Иногда он хотел просто невозможного. Пример тому «Лебедь», которого я исполняла первая, еще в белом костюме (в дальнейшем [Алла] Осипенко, [Елена] Большина и [Людмила] Шилова танцевали в черной пачке). «Лебедь» поставлен трудно и неудобно. Причем эти трудности не рассчитаны на зрительский эффект, непрофессионалу они просто не видны, а исполнительницам приходится очень нелегко.

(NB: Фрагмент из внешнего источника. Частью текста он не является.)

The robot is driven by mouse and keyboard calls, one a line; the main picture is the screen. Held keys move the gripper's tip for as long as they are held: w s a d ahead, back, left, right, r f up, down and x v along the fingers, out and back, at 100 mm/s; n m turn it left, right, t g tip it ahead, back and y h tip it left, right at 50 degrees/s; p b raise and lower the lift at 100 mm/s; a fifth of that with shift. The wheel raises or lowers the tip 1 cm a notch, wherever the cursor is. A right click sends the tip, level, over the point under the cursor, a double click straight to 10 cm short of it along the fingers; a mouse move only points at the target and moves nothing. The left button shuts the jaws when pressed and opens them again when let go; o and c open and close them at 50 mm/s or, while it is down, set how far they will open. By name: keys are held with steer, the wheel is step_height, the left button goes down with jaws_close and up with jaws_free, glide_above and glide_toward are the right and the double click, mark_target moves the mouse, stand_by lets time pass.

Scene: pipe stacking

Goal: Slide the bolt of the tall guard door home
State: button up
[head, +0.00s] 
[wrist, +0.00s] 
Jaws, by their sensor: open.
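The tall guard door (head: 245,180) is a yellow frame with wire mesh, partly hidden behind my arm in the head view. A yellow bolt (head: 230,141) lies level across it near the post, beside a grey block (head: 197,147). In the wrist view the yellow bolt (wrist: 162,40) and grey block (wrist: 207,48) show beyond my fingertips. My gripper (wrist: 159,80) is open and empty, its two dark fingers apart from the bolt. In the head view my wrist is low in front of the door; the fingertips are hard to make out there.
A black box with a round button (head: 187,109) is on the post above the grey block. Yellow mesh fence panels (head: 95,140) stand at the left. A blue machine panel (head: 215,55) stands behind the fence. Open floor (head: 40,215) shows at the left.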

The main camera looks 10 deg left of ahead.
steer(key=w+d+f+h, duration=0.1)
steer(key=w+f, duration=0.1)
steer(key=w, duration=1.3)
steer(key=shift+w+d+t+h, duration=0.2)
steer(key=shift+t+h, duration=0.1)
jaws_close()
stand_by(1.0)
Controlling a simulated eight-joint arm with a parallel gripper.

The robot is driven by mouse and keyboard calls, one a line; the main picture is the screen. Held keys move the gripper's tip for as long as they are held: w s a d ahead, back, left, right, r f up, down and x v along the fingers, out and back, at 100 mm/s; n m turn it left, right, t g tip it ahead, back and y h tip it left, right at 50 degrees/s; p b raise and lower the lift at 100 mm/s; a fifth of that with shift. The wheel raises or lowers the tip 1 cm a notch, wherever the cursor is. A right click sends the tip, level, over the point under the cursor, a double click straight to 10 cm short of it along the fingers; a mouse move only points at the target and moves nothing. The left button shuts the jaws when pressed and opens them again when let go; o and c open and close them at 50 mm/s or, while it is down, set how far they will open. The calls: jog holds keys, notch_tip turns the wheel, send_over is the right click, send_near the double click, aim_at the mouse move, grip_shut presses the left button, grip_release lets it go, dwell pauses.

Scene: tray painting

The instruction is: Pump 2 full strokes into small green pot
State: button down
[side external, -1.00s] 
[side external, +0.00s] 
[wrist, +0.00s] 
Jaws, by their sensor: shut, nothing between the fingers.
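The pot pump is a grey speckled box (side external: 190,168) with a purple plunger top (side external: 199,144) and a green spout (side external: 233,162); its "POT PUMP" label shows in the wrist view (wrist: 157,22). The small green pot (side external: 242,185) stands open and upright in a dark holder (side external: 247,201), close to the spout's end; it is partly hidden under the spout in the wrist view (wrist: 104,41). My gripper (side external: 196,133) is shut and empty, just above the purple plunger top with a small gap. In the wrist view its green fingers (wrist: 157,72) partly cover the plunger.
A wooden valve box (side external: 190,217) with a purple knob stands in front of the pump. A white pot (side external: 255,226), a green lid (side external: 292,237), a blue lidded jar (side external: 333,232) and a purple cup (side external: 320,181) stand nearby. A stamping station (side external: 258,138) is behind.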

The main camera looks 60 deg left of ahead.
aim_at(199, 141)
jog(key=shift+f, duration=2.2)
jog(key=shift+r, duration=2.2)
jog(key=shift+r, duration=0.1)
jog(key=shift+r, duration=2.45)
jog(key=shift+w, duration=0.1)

Первая часть «Лебедя» поставлена на «выжимах» в позах в очень медленных темпах. В одном месте Якобсон требовал, чтобы, стоя на одной ноге и взмахивая руками, оседать на plie до тех пор, пока не коснешься правым «крылом» пола, а потом так же медленно вытянуться. Это какая нужна неженская сила в мышцах ноги! Тут уж заступились все репетиторы, отговорили его от этой пытки: «Леонид Вениаминович, после такого приседания невозможно вскочить на пальцы!» Не менее трудной была и поза в финале: два поворота в постепенном приседании на пуантах, затем продолжая кружить на полупальцах, затем все более глубокое, насколько возможно, плие… На постановку «Лебедя» Якобсон отводил себе сначала десять репетиций – свидетельство сложности самого замысла… [Климова 2010: 135].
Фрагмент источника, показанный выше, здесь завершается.